The company is offering a base price of $5.90 per kilogram of milk solids for producers who choose to take up the Fixed Base Milk Price option for the 2018-2019 season.
The fixed-base agreement allows farmers to lock in a set price for up to 70 per cent of their milk supply.
The company says the option, now in its fifth year, can be a risk-management tool for producers and is aimed at helping reduce farmers’ exposure to market volatility.
Fonterra has locked in a 52-million litre pool of milk under the program, or about 2 per cent of its total supply.
About 100 farmers lodged tenders to supply up to 70 per cent of their milk to Fonterra.
A Fonterra spokeswoman said the volume of milk offered by farmers, about 130 million litres, doubled from last year.

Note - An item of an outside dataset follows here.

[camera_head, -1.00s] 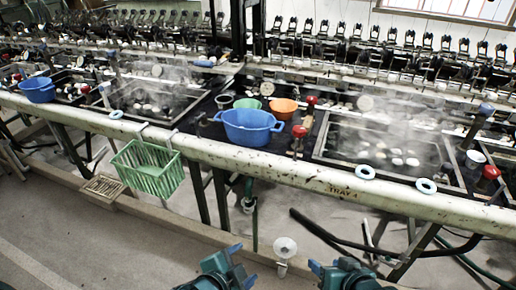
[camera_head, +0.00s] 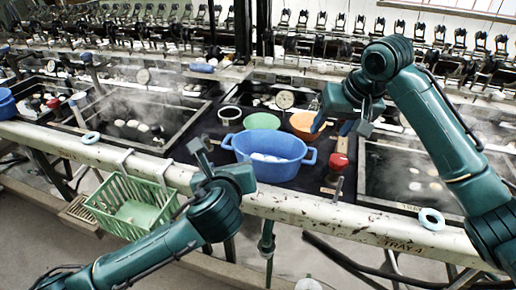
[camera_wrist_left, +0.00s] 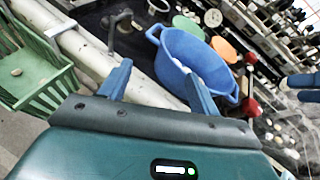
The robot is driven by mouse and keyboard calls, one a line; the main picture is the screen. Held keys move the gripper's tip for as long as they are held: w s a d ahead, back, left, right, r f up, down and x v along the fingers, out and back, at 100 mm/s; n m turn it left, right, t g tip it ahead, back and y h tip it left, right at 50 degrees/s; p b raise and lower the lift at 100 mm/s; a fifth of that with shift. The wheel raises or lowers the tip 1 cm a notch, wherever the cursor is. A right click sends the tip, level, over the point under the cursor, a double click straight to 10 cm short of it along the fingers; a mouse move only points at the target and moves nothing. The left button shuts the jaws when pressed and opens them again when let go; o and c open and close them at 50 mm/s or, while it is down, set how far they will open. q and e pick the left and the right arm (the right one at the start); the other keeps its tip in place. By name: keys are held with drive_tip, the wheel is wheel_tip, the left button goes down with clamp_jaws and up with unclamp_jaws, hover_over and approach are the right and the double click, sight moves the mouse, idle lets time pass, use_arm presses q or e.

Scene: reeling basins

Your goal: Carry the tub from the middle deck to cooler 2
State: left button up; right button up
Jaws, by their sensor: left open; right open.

Fonterra Australia general manager farm source, Matt Watt, said the strong interest in the fixed price option showed farmers were looking for greater price certainty.
“Certainty it can be particularly important for farmers at times when they are considering business investments such as expansion or undertaking a new conversion,” he said.
To determine volumes and prices under the fixed option, Fonterra uses a tender allocation process where farmers offer certain volumes of milk solids at a set price.
Many Tasmanian producers are now waiting for the season-opening milk prices to be announced by Fonterra and new industry player Saputo, which are expected sometime in the next few weeks.
Saputo has stepped up its 2017-2018 season price to $5.68/kgMS, saying it was “focused on building milk supply in Victoria and Tasmania as a priority”.
The payment is retrospective and applies to milk supplied by Warrnambool Cheese and Butter and Murray Goulburn suppliers from July 1 last year. It will be added to payments for April production.